UK banks ‘aided Nigeria corruption’

Five leading UK banks failed to adequately check funds they accepted from politicians accused of graft, watchdog says.

HSBC sign
HSBC has described Global Witness’s allegations as “misguided” [EPA]

High street banks in the United Kingdom could have helped fuel corruption in Nigeria by accepting millions of dollars in deposits from dubious politicians in the west African nation, an international corruption watchdog said.

In a 40 page report released on Sunday, Global Witness said that five leading banks have failed to adequately investigate the source of tens of millions of dollars taken from two Nigerian governors accused of corruption. 

“Banks are quick to penalise ordinary customers for minor infractions but seem to be less concerned about dirty money passing through their accounts,” Robert Palmer, a campaigner at Global Witness,  wrote on the group’s website.

“Large scale corruption is simply not possible without a bank willing to process payments from dodgy sources, or hold accounts for corrupt politicians.”

Global Witness acknowledged that in accepting the money, Barclays, NatWest, Royal Bank of Scotland (RBS) and HSBC, as well as Switzerland’s UBS, might not have broken the law, but noted that the Financial Services Authority (FSA) must do more to prevent money laundering through British banks.

“The FSA needs to do much more to prevent banks from facilitating corruption. As yet, no British bank has been publicly fined or even named by the regulators for taking corrupt funds, whether willingly or through negligence,” Global Witness said in the report.

“This is in stark contrast to the United States, where banks have been fined hundreds of millions of dollars for handling dirty money.”

‘Deeply disappointed’

HSBC dismissed the allegations in the “International Thief Thief” report, saying that it had taken the lead in tackling holes in the financial system, particularly regarding funds from “politically exposed persons” (PEPs) deemed to pose a higher money laundering risk.

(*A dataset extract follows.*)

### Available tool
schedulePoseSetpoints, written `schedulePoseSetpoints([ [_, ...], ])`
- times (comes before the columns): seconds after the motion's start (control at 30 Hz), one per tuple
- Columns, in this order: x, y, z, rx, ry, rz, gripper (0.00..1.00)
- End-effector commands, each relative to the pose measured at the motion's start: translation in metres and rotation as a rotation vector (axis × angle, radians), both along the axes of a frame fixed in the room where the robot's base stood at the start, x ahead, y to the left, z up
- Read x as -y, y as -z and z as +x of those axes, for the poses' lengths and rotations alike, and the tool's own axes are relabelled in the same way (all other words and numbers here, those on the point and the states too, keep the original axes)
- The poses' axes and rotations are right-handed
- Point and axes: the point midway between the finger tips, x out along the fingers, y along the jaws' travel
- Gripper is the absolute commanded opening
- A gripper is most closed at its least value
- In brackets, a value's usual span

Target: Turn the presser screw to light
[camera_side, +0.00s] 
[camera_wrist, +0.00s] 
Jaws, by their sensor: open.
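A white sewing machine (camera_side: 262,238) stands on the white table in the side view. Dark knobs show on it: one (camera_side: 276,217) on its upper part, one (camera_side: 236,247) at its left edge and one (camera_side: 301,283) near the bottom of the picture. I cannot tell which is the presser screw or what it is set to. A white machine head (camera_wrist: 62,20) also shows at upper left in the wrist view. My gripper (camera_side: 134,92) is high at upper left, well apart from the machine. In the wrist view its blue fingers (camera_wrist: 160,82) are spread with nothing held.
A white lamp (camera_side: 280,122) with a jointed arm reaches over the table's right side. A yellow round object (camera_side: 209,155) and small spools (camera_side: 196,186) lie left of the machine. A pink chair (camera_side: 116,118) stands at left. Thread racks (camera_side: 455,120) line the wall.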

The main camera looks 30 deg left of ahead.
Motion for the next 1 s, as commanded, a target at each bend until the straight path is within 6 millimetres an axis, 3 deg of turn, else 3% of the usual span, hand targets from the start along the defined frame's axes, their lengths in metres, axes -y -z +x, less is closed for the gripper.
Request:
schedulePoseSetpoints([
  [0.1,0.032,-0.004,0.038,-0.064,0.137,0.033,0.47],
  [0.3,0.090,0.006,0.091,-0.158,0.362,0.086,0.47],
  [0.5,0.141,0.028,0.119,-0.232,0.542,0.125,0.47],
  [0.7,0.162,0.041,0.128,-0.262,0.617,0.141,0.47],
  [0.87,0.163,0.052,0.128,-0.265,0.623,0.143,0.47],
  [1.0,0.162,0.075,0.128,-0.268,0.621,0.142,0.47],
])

“As a bank that has been at the very forefront of developing global PEP guidance over the last decade, we are deeply disappointed with these misguided allegations,” a spokesman for HSBC told the Reuters news agency.

“Rest assured, rigorous and robust compliance procedures were followed diligently. To ignore this is to ignore the facts.”

Barclays, HSBC and UBS are all members of the Wolfsberg Group, an international body set up in 2000 to try to improve global anti-money laundering procedures.

Global Witness said its findings were based on court documents from cases the Nigerian government has brought in London in an attempt to get funds returned that it said were stolen by two former state governors: Diepreye Alamieyeseigha of Bayelsa state and Joshua Dariye of Plateau state.

Alamieyeseigha was accused of corruption after he was caught with about $1.6m in cash at his London home. He was briefly jailed in Nigeria after pleading guilty to embezzlement and money laundering charges two years later.

Dariye was arrested in 2004 in London and was found to have purchased properties worth millions of dollars even though his legitimate earnings amounted to the equivalent of $63,500 a year.

He returned to Nigeria, where the anti-corruption agency has accused him of looting public funds. He has denied any wrongdoing.

Corruption ranking

The report did not provide any evidence that the funds accepted by the banks were the direct proceeds of any crime.

Africa’s most populous nation is regularly ranked one of the most corrupt countries in the world. It ranked 130th out 180 nations in Transparency International’s list of country’s perceived as most transparent in 2009. 

Most of its 150 million people survive on $2 a day or less, yet the country is one of the world’s top champagne importers and its wealthiest residents are among the continent’s richest.

Nuhu Ribadu, the former head of its anti-corruption agency, has estimated that corruption and mismanagement swallow up about 40 per cent of Nigeria’s annual oil income.

“Without access to the international financial system, it would be much harder for corrupt politicians from the developing world to loot their treasuries or accept bribes,” Global Witness said in its report.